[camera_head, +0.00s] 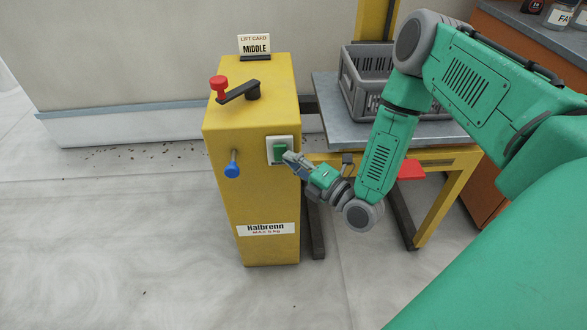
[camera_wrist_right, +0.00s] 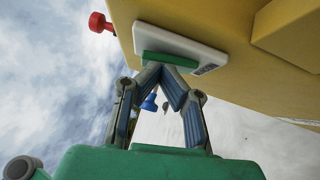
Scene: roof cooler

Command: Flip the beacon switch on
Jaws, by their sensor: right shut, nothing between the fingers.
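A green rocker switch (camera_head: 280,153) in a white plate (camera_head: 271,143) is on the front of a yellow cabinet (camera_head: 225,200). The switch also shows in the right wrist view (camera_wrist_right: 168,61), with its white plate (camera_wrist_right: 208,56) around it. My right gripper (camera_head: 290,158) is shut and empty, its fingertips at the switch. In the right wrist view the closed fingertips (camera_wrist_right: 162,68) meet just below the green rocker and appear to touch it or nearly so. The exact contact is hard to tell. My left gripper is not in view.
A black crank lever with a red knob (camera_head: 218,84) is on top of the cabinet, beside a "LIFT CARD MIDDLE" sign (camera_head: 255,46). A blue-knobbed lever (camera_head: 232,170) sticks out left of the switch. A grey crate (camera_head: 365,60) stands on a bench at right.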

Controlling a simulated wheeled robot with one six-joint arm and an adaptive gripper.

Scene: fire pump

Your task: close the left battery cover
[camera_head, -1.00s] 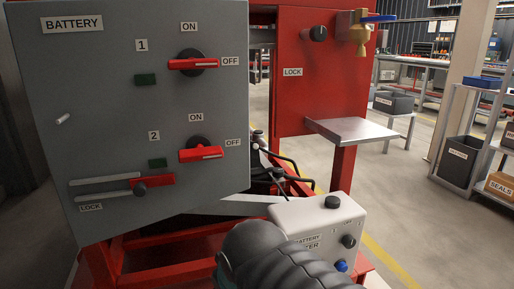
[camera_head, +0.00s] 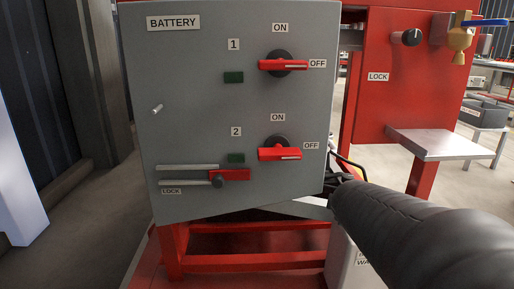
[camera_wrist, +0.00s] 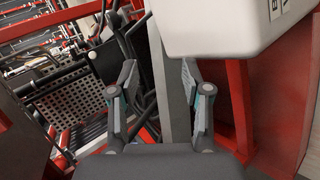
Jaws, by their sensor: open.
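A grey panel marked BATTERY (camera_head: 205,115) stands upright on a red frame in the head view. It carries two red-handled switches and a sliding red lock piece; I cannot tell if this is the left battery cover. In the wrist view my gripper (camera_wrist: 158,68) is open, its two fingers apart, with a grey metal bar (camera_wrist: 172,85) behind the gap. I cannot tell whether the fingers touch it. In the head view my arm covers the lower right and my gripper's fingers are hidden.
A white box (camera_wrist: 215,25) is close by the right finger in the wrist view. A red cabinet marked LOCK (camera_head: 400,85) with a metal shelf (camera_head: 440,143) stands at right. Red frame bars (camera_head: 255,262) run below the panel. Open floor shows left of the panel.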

=-=-=

Task description
Using the data above, copy exactly the lines from the one containing "Controlling a simulated" to the one containing "[camera_wrist, +0.00s]", inclusive. Exclude the pictures.

Solved problem
Controlling a simulated wheeled robot with one six-joint arm and an adaptive gripper.

Scene: fire pump

Your task: close the left battery cover
[camera_head, -1.00s] 
[camera_head, +0.00s] 
[camera_wrist, +0.00s] 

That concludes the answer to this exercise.